In other words, a systematic methodology for developing preservation priorities for archival materials at institutional, inter-institutional and national levels is needed.

In accepting their charges, the task forces recognized the broad and diffuse nature of their undertaking.[1] Archival preservation encompasses not only individual repository actions but cooperative efforts as well. To work in this larger arena, a variety of participants will need to assume responsibility for program development on multiple levels. Such an approach requires a common conceptual framework. To help develop that framework, this report presents a statement of basic principles that provide a focus for action and a set of recommendations.

Although the report does not deal directly with electronic and hybrid systems, it does examine the archival management of paper-based systems with an eye to developing a methodology to encompass newer technologies and media as we move into the 21st century. To that end, preservation elements are outlined within a framework of responsible collecting and custody that begins even before the materials are acquired by the repository. Repositories are encouraged to adopt a broadened view of preservation management as maintaining the usability of their collections as a whole for as long as possible.

Such an expanded concept of preservation moves beyond a focus on materials that reside in individual repositories, beyond the limits traditionally imposed by the physical format or medium within which the information resides, and beyond a reliance on microfilming or conservation treatment as the only solutions. It also assumes that not all of the holdings of any one archive can be expected to survive forever either as artifacts or as information reincarnated in a new format.

The report is addressed to several audiences: archivists; preservation professionals; those responsible for the administration and support of archives, including their physical facilities; professional organizations; users of archives; networks and consortia; and governmental and private funding agencies and other resource allocators.

Finally, the report is intended to be provocative in the hope that it will stimulate debate and a reexamination of accepted views. In short, the report should be viewed as the beginning of a process to make preservation a more integral part of archival practice.

Conceptual Issues

The Range of Media Covered

At the outset, both task forces focused primarily on the preservation of retrospective, paper-based collections. In the course of their work it became clear that portions of the discussions would be applicable to collections of photographs, moving images, and, to a lesser extent, video and sound recordings on magnetic tape.

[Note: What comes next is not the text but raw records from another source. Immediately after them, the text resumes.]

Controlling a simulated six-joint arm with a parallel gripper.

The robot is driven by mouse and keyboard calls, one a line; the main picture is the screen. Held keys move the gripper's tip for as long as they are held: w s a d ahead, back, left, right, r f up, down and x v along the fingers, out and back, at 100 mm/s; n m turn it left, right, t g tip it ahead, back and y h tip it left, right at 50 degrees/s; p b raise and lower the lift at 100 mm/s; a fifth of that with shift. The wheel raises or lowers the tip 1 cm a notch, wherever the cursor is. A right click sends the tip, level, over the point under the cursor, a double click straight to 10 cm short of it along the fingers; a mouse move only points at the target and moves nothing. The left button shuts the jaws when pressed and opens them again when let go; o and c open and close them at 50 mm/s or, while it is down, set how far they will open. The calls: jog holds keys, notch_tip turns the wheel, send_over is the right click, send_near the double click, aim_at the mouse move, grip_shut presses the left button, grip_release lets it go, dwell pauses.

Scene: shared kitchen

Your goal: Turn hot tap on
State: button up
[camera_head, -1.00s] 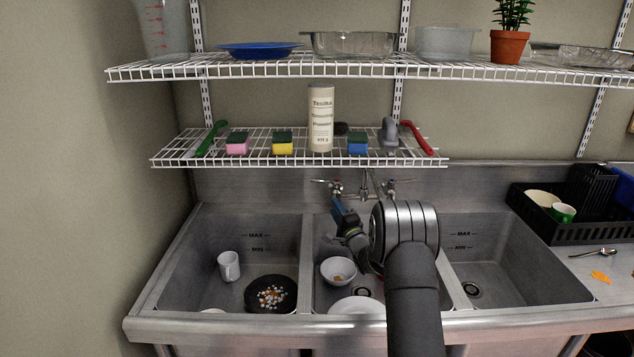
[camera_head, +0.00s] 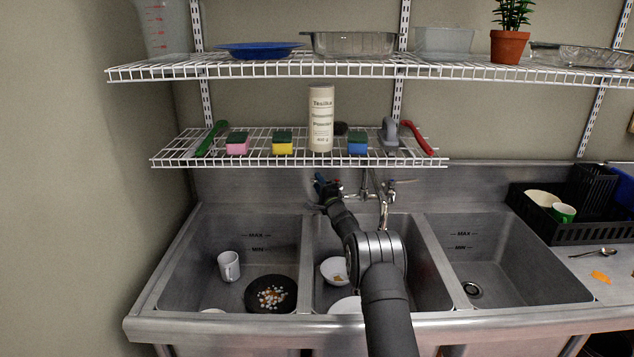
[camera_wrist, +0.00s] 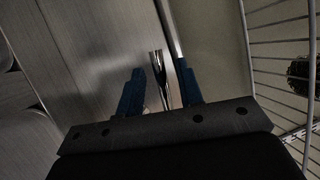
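The chrome tap fixture is on the back wall of the sink, with its upright pipe (camera_head: 364,183) in the middle. The hot tap, with a red mark (camera_head: 339,184), is on its left, partly hidden by my gripper. The right tap (camera_head: 391,184) shows clear. My gripper (camera_head: 321,182) has blue fingers and is at the hot tap's left side. In the wrist view my gripper (camera_wrist: 160,70) is open, with a chrome lever (camera_wrist: 157,66) between the fingers. Whether either finger touches the lever I cannot tell.
A wire shelf (camera_head: 260,160) with sponges, a powder tin (camera_head: 320,118) and brushes hangs just above my gripper. A white bowl (camera_head: 333,270) and a plate (camera_head: 346,306) lie in the middle basin. The left basin holds a mug (camera_head: 229,266) and a dark pan (camera_head: 292,297).

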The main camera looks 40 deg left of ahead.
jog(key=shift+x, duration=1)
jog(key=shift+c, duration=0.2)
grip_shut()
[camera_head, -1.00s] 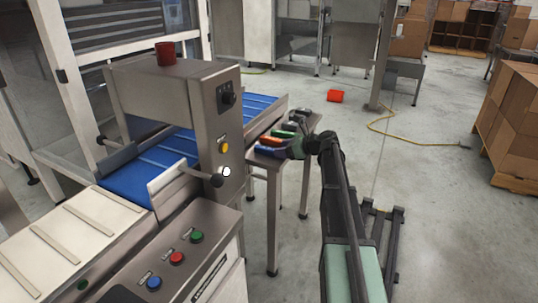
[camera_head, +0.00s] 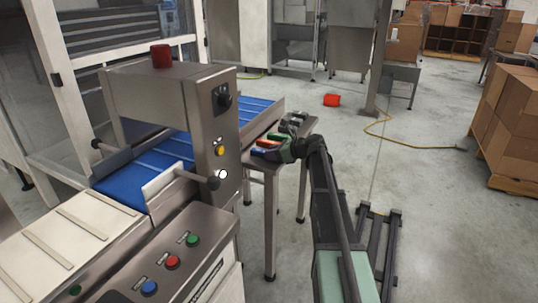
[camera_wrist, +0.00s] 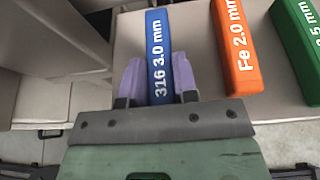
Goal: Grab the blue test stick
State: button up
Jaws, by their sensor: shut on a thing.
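The blue test stick (camera_wrist: 158,55), marked "316 3.0 mm", lies on a small metal table (camera_head: 270,162) beside the conveyor. In the wrist view my gripper (camera_wrist: 158,82) has its two purple fingers on either side of the stick, shut on its near end. In the head view the blue stick (camera_head: 262,153) shows as a small patch at the table's near edge, with my gripper (camera_head: 276,153) over it and hiding part of it. An orange stick (camera_wrist: 236,50), marked "Fe 2.0 mm", and a green stick (camera_wrist: 299,45) lie to its right.
The conveyor with blue belt (camera_head: 150,175) and its metal detector housing (camera_head: 205,115) stand left of the table. A control panel (camera_head: 180,262) has several coloured buttons. A red object (camera_head: 332,100) lies on the floor behind. Boxes (camera_head: 510,125) stand at the right.

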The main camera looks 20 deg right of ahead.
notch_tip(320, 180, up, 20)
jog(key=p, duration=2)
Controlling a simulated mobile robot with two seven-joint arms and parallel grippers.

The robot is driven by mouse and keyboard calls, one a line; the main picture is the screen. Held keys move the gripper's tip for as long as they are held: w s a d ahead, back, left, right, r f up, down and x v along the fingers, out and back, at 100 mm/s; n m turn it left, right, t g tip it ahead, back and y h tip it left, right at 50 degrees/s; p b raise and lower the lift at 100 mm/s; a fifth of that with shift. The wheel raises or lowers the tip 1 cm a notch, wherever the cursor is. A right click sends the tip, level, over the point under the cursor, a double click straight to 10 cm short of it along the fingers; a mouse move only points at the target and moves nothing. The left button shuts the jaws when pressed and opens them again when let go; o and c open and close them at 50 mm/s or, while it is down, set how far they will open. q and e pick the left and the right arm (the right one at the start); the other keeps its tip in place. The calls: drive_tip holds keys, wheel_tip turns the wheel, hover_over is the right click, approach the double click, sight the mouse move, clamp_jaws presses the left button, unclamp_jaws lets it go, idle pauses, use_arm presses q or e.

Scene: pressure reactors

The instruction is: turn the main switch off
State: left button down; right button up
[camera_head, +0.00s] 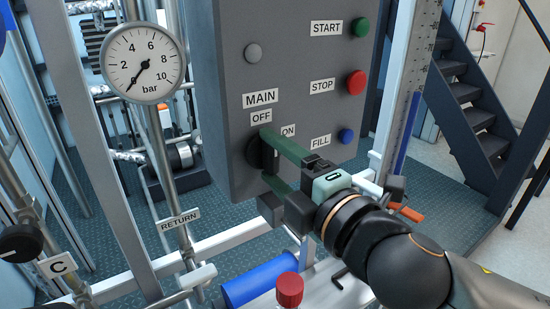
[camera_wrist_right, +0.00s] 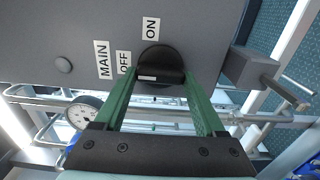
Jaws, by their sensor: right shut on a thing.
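The main switch (camera_head: 256,154) is a black round knob on the grey control panel, below the labels MAIN (camera_head: 260,99) and OFF (camera_head: 261,118). The ON label (camera_head: 288,131) is to its upper right. My right gripper (camera_head: 274,160) has its green fingers shut on the knob's handle. In the right wrist view the knob (camera_wrist_right: 160,58) shows between the fingertips of the gripper (camera_wrist_right: 160,82), one at each end of the handle. The white mark on the handle is at the end toward the OFF label (camera_wrist_right: 124,63). My left gripper is not in view.
A pressure gauge (camera_head: 143,63) and pipes stand left. A red knob (camera_head: 289,289) and blue cylinder (camera_head: 258,283) are below. Stairs are right.

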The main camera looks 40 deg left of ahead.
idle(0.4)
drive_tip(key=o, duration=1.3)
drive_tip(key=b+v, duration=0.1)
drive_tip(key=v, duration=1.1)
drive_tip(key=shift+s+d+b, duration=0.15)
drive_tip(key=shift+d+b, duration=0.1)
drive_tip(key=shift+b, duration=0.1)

The decision model is less appropriate to electronic records, since it was written primarily in terms of the physical characteristics of paper and secondarily of film. Archival records on magnetic media, as well as video and audio tape, certainly require special environmental controls and housings due to their physical instability. However, the continual obsolescence of commercial tape formats and playback machinery is equally an impediment to long-term preservation with these media. In addition, selection decisions for the preservation of electronic records, including when, where, and how to maintain the preserved information, are best made before the records are created. Indeed, because of the rapid proliferation of new technologies for the capture and retrieval of information, the permanent retention of information residing in these inherently unstable formats will require archival intervention in decisions regarding the very creation of those records. Nonetheless, decisions concerning what is important to maintain are the same because they are based on appraisal criteria.

The Information Explosion

During the past quarter century, advances in information technology have made it possible to create records in quantities that stagger the imagination. For example, in 1989 the National Coordinating Committee for the Promotion of History reported that “the federal government now produces every four months a stack of records equal to all those produced in the 124 years between George Washington and Woodrow Wilson.”[2] At the same time scholarly research has expanded in both breadth and depth, resulting in the emergence of whole new subfields and increased interdisciplinary research efforts. Because of the increased ease with which data can be manipulated and analyzed, it is now possible to argue potential research value for virtually any collection or even for a single document. As a result, archivists now face not only an exponential physical growth in the volume of collections and a rapid proliferation of new media but also an explosion in the definition of what constitutes meaningful information. This has made it increasingly difficult to select information of enduring value for any particular topic and to decide preservation priorities for those records that are in archival custody.

The Concepts of Preservation, Life Expectancy, and Enduring Value

Difficulty in discussing preservation issues arises because the term itself has had several diverse meanings in archival usage. This lack of a common and specific understanding of the meaning of preservation for archives has impeded systematic planning. In a recent article, James O’Toole explored the changing and varied meanings to archivists of both preservation and permanence. He noted that the idea of preserving records has at present three different meanings: identifying and acquiring the original documents; providing conservation treatment to deal with chemical and/or physical problems; and transferring the information to an alternative medium.[3]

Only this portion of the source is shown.